Menurutnya, meskipun berhasil melakukan redenominasi, Lira Turki kemudian tidak kokoh ketika menghadapi gejolak perekonomian global yang muncul. Hal itu tampak dari terlalu dalamnya depresiasi Lira terhadap dolar.
"Itu sebenarnya mencerminkan bahwa Lira Turki sebelumnya mengalami over valued, terlalu mahal, tidak sesuai dengan kinerja ekonominya. Maka barang Turki jadi tidak kompetitif, sehingga mereka mengalami yang namanya current account defisit. Lira yang terlalu mahal itu akan terkoreksi," jelasnya.

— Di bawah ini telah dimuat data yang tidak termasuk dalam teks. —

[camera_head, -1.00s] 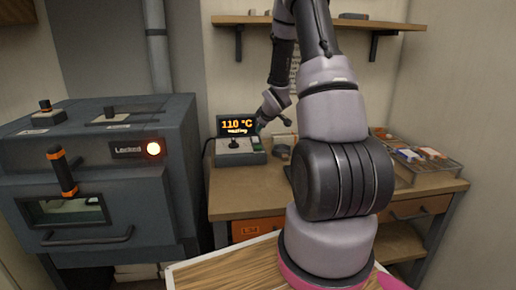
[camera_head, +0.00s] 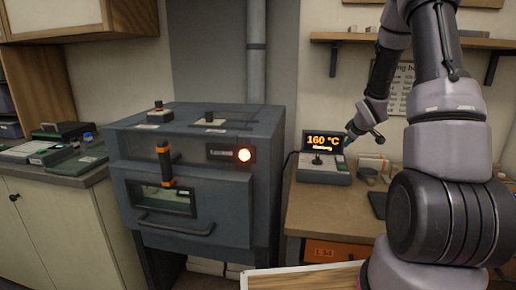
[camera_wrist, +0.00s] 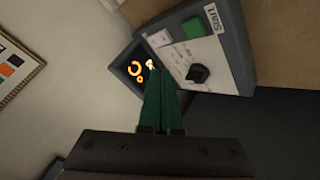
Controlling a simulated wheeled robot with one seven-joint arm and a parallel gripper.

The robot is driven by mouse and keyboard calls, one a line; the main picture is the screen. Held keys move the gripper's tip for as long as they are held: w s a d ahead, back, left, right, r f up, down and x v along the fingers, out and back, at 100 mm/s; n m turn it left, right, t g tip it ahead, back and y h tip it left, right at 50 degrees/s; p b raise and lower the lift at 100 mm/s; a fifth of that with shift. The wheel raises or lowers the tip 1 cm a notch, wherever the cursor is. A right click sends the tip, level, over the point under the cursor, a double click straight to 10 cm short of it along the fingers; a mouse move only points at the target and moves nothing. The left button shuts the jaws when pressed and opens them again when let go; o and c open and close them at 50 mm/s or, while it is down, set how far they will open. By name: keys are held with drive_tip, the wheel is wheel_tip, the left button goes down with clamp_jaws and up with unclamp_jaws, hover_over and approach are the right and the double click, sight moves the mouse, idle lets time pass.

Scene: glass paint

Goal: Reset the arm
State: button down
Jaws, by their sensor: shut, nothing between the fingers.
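My arm rises at the right of the head view and bends down toward the controller on the wooden bench. My gripper (camera_head: 350,138) is beside the controller's display, at its right edge. In the wrist view my gripper's green fingers (camera_wrist: 162,82) are shut together with nothing between them, in front of the display. The controller (camera_head: 325,170) has a dark display (camera_head: 323,142) reading 160 °C in orange, with a smaller line beneath too blurred to read. The wrist view shows its black knob (camera_wrist: 197,73) and green Start button (camera_wrist: 195,27).
A grey kiln (camera_head: 200,180) with an orange-banded handle (camera_head: 165,163) and a glowing lamp (camera_head: 244,155) stands left of the bench (camera_head: 300,212). A shelf (camera_head: 345,38) is above. A counter (camera_head: 50,172) with dark trays is at far left.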

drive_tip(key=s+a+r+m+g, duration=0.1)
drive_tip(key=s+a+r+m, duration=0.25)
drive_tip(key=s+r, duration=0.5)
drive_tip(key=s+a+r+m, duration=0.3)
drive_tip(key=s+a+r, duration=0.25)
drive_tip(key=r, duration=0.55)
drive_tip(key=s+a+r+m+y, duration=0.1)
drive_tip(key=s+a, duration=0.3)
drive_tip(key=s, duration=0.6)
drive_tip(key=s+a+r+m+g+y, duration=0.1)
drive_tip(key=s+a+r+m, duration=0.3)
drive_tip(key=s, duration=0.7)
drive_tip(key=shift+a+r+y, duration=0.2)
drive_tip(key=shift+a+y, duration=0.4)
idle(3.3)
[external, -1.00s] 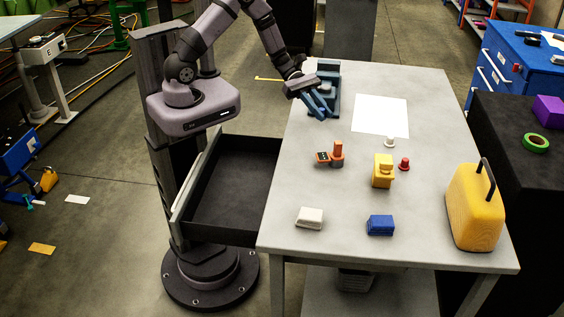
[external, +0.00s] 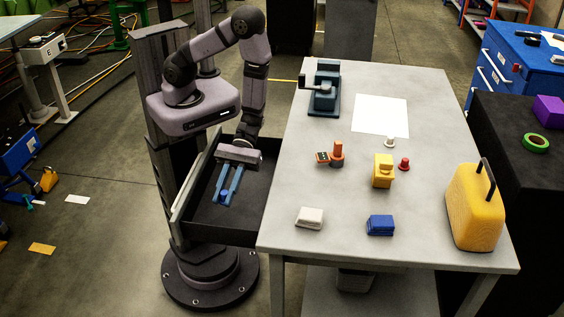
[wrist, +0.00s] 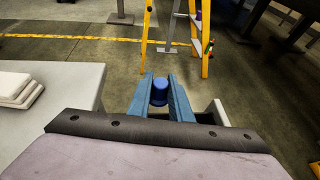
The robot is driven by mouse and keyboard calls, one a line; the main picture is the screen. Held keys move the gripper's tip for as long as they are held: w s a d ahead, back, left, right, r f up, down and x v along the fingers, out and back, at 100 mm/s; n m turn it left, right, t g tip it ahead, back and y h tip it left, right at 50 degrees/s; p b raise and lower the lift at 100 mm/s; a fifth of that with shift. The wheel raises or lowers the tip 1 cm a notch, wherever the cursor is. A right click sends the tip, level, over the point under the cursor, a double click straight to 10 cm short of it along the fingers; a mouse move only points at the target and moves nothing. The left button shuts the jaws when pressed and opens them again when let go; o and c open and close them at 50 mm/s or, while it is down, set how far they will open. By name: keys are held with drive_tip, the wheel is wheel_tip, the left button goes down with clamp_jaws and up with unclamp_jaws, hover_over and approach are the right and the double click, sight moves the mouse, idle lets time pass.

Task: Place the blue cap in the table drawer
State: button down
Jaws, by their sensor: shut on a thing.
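The blue cap (wrist: 159,91) is small and round-ended, held between the two blue fingertips of my gripper (wrist: 160,88) in the wrist view. In the external view my gripper (external: 225,194) hangs over the open table drawer (external: 257,205), and the cap (external: 223,196) shows as a dark blue spot between its fingers. The drawer is pulled out at the table's left side, with dark inside walls and a pale front. I cannot tell how high the cap is above the drawer floor. The drawer looks otherwise empty.
The grey table (external: 335,245) stands right of the drawer. On it are a blue vise (external: 324,95), an orange part (external: 337,154), yellow block (external: 382,170), white block (external: 310,217), blue block (external: 380,225) and yellow case (external: 474,208).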

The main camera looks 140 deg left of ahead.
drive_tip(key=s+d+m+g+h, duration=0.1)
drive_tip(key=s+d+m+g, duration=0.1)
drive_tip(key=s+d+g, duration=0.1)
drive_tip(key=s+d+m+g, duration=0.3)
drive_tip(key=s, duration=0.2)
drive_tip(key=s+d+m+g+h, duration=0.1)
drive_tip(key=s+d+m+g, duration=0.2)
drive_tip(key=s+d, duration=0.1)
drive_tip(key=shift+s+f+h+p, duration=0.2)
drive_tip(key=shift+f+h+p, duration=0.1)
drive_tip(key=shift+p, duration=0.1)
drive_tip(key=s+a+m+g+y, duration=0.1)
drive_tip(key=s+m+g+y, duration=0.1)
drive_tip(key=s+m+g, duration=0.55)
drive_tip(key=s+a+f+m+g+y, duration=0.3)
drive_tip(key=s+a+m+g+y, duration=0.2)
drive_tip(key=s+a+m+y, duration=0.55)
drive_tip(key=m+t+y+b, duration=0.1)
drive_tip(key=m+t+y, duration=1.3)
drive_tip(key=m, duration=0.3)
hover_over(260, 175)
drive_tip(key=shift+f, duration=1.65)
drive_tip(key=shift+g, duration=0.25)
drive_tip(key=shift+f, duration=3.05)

Pemerintah tentu perlu didukung untuk melakukan redenominasi rupiah. Namun, syarat-syarat fundamental seperti stabilitas nilai tukar rupiah harus dipenuhi lebih dulu.
"Misalnya soal kurs rupiah. Jadi stabil dulu baru diredenominasi. Inflasi rendah. Pertumbuhan ekonomi cukup baik, artinya diatasi 5 persen, tapi selama beberapa tahun baru kita merasa stabil," ujar Tony.